Šklovskij e Rozanov, al di là e al di qua del tempo
Ci sono libri che sono isole in mezzo al mare, oggetti che tendono a restare chiusi in sé stessi; altri che sono isole in arcipelaghi, autonomi, ma in qualche modo dialoganti. Mi sembra che Rozanov di Viktor Šklovskij appartenga alla seconda categoria, pur essendo il prodotto molto connotato di una temperie culturale che fu caratterizzata da necessari estremismi e inevitabili limiti. Ma con chi o cosa dialoga Rozanov?
Andiamo per ordine e cominciamo dall’inizio, cioè dal titolo di questo agile libretto, Rozanov Dal libro “L’intreccio come fenomeno di stile”, pubblicato da Wojtek (2023), come quarto volume della collana Ostranenie, che in russo vuol dire straniamento, concetto teorizzato, non a caso, da Šklovskij.
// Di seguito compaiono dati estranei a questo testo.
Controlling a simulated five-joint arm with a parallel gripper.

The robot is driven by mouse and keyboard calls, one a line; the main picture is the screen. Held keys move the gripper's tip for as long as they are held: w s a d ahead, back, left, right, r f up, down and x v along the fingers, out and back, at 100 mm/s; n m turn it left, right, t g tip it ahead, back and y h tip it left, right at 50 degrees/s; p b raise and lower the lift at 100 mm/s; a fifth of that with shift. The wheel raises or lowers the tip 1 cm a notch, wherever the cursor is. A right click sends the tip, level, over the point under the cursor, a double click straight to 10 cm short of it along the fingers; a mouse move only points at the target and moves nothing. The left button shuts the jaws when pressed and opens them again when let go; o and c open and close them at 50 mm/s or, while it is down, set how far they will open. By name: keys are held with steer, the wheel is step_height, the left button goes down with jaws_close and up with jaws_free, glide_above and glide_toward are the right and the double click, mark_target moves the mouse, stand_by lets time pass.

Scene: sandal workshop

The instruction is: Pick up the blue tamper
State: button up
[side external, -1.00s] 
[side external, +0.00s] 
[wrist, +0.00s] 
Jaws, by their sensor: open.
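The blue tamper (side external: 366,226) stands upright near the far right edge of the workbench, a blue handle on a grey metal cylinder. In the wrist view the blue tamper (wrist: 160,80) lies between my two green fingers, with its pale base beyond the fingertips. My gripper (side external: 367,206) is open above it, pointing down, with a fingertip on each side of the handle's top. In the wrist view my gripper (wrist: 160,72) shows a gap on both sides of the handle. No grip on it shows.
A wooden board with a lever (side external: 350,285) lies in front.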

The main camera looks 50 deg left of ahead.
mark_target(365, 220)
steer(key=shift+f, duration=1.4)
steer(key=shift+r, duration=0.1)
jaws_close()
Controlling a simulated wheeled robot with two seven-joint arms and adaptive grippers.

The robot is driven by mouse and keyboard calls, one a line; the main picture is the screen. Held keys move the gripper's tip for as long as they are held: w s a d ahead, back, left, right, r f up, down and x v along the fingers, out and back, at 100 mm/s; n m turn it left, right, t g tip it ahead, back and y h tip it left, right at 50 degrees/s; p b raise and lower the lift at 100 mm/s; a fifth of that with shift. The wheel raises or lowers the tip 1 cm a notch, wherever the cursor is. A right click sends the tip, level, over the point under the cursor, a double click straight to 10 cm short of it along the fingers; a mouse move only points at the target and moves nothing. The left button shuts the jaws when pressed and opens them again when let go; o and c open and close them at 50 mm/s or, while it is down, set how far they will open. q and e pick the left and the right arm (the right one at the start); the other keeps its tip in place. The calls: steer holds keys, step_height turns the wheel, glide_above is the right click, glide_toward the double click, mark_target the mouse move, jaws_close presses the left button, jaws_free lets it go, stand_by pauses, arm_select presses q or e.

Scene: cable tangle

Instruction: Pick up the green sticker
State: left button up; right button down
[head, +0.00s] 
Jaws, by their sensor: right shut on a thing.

A primo impatto sono molte le informazioni che il lettore sente di dover recuperare, ma un ottimo supporto è fornito dagli accurati apparati paratestuali: dalla prefazione dei curatori, Federica Arnoldi, Luca Mignola e Alfredo Zucchi, e soprattutto dalle note e schede bio-bibliografiche di Maria Zalambani, che ha tradotto il saggio.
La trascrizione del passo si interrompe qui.